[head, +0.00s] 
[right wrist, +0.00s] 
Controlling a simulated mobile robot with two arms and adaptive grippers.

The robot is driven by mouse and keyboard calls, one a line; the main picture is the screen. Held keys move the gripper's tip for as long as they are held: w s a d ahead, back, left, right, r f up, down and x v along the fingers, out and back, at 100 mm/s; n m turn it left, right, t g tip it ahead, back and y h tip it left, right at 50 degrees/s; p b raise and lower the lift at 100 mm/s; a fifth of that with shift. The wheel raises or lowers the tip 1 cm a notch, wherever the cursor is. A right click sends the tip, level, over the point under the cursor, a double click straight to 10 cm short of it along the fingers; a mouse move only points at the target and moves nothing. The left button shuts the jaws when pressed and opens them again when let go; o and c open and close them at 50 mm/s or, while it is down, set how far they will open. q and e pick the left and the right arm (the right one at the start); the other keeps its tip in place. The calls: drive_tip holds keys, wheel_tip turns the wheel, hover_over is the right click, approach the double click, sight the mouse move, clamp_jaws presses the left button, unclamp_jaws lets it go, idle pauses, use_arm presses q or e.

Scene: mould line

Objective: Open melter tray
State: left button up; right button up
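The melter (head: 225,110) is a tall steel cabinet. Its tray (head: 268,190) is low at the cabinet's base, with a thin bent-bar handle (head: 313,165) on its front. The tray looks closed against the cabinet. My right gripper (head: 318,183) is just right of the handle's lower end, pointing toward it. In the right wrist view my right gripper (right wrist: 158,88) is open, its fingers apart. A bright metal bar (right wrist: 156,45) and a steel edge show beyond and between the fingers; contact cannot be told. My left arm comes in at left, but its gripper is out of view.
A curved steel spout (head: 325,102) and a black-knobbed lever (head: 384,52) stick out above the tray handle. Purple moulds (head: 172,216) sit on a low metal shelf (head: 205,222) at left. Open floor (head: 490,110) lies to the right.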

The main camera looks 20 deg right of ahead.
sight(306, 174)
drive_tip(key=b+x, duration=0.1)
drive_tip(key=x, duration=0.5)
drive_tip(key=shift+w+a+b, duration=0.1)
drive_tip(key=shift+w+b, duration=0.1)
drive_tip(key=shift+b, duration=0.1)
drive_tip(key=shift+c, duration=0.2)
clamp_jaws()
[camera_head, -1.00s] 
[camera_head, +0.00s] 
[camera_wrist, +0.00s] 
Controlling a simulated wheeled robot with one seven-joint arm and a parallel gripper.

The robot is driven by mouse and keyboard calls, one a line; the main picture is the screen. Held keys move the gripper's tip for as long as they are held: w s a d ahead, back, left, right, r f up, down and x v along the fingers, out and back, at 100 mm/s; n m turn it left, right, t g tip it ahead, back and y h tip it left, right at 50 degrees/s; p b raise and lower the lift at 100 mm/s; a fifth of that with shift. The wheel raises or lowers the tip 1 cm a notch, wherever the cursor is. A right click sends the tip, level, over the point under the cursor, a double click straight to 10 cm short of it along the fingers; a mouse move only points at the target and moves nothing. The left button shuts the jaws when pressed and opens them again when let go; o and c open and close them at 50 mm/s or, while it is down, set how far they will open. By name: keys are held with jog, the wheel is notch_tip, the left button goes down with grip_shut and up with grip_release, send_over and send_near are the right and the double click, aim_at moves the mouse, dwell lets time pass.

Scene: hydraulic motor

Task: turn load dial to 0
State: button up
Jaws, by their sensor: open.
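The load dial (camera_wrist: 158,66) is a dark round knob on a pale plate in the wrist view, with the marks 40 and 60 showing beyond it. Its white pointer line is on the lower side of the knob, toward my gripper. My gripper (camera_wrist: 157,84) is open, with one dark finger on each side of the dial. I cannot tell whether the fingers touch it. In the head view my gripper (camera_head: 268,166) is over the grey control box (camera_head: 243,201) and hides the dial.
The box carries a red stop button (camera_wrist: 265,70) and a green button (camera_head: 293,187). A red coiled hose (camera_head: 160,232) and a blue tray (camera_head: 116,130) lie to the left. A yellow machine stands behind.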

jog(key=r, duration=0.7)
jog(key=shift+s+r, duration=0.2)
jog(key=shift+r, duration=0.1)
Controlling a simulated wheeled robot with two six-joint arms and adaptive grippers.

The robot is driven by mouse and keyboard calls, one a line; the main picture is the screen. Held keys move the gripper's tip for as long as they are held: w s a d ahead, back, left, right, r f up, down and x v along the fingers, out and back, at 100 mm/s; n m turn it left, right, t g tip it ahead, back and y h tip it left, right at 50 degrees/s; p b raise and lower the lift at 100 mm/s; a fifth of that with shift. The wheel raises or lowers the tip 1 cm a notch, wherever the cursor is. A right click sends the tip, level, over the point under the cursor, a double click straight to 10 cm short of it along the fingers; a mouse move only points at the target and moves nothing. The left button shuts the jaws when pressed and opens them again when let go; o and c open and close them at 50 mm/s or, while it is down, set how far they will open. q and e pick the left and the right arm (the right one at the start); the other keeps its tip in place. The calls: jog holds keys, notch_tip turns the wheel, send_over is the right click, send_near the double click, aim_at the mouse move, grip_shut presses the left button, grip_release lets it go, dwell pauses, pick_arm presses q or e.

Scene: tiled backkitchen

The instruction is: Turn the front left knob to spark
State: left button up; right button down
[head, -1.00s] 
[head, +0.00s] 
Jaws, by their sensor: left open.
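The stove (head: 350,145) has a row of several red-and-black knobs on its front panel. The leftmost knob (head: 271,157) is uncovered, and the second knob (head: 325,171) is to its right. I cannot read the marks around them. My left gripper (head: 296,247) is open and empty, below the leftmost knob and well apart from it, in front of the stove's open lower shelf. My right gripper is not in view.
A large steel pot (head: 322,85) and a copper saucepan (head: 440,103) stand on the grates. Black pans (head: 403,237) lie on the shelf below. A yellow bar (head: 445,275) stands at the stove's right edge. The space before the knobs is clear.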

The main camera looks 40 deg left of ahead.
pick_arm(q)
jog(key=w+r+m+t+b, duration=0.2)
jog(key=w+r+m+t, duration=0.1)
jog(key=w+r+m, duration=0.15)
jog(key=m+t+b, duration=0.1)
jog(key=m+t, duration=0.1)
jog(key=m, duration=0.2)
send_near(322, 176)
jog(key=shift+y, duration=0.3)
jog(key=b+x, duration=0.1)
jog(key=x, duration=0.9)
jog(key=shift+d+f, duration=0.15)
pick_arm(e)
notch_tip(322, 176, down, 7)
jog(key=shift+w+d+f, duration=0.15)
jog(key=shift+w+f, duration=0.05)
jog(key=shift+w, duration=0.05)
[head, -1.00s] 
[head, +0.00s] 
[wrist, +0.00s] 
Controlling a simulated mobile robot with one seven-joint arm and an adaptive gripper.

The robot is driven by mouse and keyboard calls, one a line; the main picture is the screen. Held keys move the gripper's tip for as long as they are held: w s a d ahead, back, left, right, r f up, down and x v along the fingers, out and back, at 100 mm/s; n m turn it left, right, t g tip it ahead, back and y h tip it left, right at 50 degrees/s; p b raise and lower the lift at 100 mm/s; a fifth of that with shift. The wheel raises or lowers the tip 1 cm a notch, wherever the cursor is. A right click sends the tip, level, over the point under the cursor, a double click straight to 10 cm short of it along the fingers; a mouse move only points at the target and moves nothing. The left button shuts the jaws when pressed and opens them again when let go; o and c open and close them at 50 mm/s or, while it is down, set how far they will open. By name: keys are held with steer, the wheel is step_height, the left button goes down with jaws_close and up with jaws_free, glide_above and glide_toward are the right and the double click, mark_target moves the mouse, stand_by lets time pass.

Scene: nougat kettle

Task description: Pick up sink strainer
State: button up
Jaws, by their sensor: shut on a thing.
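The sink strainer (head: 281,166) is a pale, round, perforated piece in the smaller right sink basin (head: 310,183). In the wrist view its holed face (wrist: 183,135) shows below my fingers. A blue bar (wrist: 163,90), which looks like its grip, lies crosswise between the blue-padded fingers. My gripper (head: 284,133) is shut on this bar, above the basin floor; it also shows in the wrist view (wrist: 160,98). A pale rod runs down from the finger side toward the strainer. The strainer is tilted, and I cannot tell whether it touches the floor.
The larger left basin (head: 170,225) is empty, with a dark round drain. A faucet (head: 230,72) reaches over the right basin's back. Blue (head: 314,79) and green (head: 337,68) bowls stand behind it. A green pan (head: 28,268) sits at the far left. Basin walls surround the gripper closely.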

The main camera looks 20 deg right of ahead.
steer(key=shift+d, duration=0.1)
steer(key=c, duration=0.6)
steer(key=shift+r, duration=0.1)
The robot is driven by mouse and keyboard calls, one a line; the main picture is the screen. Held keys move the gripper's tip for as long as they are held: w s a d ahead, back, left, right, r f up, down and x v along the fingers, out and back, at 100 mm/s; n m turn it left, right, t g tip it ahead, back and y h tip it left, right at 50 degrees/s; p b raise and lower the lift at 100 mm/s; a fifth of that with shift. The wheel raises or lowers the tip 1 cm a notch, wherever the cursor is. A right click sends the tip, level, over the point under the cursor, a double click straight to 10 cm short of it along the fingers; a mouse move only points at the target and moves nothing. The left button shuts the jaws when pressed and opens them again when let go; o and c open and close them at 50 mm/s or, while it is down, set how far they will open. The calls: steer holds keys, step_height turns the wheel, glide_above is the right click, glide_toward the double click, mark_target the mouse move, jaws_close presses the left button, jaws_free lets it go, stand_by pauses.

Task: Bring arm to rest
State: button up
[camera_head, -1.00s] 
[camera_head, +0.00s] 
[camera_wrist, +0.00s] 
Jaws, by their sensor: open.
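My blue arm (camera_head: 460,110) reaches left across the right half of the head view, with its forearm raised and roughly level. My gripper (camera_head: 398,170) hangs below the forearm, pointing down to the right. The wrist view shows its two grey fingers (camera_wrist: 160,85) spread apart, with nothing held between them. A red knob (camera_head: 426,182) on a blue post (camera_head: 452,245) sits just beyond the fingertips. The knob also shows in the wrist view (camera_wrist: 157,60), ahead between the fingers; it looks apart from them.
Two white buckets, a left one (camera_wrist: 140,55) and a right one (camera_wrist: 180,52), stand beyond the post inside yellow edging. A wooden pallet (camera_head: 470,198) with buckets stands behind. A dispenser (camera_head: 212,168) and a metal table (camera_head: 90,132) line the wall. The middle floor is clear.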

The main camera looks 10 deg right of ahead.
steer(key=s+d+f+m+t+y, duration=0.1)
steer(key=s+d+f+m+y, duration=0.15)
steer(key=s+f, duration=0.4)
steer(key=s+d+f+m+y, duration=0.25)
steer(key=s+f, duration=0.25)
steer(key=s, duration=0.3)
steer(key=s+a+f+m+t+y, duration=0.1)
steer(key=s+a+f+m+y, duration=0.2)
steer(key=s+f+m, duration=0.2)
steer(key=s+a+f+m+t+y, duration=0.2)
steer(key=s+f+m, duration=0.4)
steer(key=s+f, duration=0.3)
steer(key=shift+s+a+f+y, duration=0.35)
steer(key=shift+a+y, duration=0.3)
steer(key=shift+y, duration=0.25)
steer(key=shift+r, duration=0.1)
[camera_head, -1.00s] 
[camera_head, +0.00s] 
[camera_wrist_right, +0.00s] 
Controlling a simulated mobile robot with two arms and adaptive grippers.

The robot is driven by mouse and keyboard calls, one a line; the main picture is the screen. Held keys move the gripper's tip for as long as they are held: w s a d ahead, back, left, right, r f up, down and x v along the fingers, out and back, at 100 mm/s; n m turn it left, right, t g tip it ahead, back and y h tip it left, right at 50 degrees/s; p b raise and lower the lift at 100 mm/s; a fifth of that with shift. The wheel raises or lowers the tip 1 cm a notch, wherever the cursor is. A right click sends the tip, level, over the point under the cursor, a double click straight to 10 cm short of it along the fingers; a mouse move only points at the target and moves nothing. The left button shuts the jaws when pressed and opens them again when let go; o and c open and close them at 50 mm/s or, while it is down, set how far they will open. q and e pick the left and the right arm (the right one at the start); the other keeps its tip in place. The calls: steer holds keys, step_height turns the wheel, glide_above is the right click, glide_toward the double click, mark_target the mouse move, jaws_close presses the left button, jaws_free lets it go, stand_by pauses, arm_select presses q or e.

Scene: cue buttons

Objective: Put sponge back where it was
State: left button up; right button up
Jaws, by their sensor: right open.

==================================================

Take every line that includes the string "simulated" and copy it.

_Task answer:_
Controlling a simulated mobile robot with two arms and adaptive grippers.
Controlling a simulated wheeled robot with one seven-joint arm and a parallel gripper.
Controlling a simulated wheeled robot with two six-joint arms and adaptive grippers.
Controlling a simulated mobile robot with one seven-joint arm and an adaptive gripper.
Controlling a simulated mobile robot with two arms and adaptive grippers.

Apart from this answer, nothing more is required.